The next day, seeking redemption (or at least distraction), we made a beeline for Utrecht’s Domkerk – St. Martin’s Cathedral – just in time for a free drop-in lunchtime concert.

Best decision we made. All. Week.
The Utrecht String Ensemble comprising students from all over the world calmly took their places on the cathedral’s floor. Smiles and waves were exchanged between musicians and some parts of the audience. I hoped I wasn’t gatecrashing a private function. They launched into Vaughan Williams’ Fantasia on a Theme by Thomas Tallis and suddenly all fears, trepidations and exhaustion turned to bliss.

The piece opens with low, sustained chords from the cellos and double basses – at times meditative, at times yearning – a stark contrast to the frantic chaos of the past two days. This is oxygenated stillness.
Then the upper strings enter, gentle and shimmering and the whole thing unfolds like a conversation between two separate orchestras. Renaissance meets English folk music. And it’s gorgeous.
Vaughan Williams premiered this in Gloucester Cathedral in 1910, and it still sounds like it was written for stone arches and stained glass. Sitting there in Utrecht’s soaring cathedral, exhausted and disoriented, I felt like I’d been let in on a secret: this is what churches are actually for. Not just worship – this music that makes you feel small and enormous at the same time.
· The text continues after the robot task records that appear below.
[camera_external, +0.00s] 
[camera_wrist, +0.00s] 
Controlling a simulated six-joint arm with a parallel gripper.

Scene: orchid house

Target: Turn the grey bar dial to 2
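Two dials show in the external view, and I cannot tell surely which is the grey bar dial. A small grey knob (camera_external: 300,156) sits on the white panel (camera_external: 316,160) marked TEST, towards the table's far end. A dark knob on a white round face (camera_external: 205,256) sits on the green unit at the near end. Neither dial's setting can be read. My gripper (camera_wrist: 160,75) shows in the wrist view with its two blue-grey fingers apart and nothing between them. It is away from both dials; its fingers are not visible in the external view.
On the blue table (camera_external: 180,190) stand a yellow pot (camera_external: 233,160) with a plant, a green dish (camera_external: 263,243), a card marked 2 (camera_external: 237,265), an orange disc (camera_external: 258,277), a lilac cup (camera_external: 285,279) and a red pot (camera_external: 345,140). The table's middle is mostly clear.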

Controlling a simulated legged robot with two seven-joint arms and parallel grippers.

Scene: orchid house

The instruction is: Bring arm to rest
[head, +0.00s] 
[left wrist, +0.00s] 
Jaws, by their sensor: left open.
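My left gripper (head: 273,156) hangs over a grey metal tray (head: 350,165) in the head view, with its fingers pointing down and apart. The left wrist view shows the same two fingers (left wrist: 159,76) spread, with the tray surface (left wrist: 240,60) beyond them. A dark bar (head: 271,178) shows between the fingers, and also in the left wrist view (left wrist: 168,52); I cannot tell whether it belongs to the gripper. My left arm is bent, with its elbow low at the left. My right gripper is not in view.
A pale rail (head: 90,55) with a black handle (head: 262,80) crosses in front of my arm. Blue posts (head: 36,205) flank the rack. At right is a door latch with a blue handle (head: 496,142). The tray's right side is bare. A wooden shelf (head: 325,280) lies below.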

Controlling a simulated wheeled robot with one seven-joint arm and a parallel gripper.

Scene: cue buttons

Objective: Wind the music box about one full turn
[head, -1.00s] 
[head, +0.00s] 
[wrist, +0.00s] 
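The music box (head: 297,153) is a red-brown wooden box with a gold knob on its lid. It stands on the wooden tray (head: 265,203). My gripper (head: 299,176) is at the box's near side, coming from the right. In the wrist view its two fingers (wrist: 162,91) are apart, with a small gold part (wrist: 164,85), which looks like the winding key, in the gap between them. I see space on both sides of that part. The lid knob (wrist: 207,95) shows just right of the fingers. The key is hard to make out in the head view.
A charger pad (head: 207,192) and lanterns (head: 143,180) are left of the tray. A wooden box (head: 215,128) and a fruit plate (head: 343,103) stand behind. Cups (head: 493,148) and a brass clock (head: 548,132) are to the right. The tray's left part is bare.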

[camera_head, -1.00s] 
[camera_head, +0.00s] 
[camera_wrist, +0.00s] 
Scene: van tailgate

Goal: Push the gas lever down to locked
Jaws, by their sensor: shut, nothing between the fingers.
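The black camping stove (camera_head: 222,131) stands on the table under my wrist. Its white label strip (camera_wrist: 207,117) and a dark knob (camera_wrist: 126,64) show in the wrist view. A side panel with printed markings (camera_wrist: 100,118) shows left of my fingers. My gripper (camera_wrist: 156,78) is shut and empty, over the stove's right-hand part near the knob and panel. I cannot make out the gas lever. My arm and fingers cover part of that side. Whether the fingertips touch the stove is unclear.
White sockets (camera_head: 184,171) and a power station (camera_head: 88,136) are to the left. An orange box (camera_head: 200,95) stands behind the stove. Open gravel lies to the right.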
Then came Béla Bartók’s Divertimento.
If Vaughan Williams is a misty pilgrimage, Bartók is a bar fight. Both pieces are rooted in folk music – one English, one Hungarian – but the emotions couldn’t be more different. Bartók wrote his Divertimento in 1939, right before the world fell apart, and you can hear it. Dissonance, unease, primal energy barely held in check.
I couldn’t help grinning. One of my old piano teachers once confessed she hated Bartók’s work – too harsh, too much…? My other teacher adored him for exactly those reasons: his brutal honesty, his refusal to soften the edges. Alternating exam preparations between the two meant I’d joyfully tap my foot to Bartók’s rhythms while one teacher beamed and the other winced.
Bartók is a performer’s guilty pleasure and a casual listener’s acquired taste. Sitting there in that cathedral, watching these young musicians tear into it with the kind of confidence that comes from truly understanding the chaos – I felt absurdly grateful. For the music, for the moment, for whatever impulse made us drag ourselves out of bed to be here.
We’d been traveling for 40 hours. We were exhausted. The airplane smell was still in my nostrils.
But for 45 minutes in a Gothic cathedral, listening to students from all over the world play music written centuries and continents apart, we remembered why we do this.
That’s redemption enough for me.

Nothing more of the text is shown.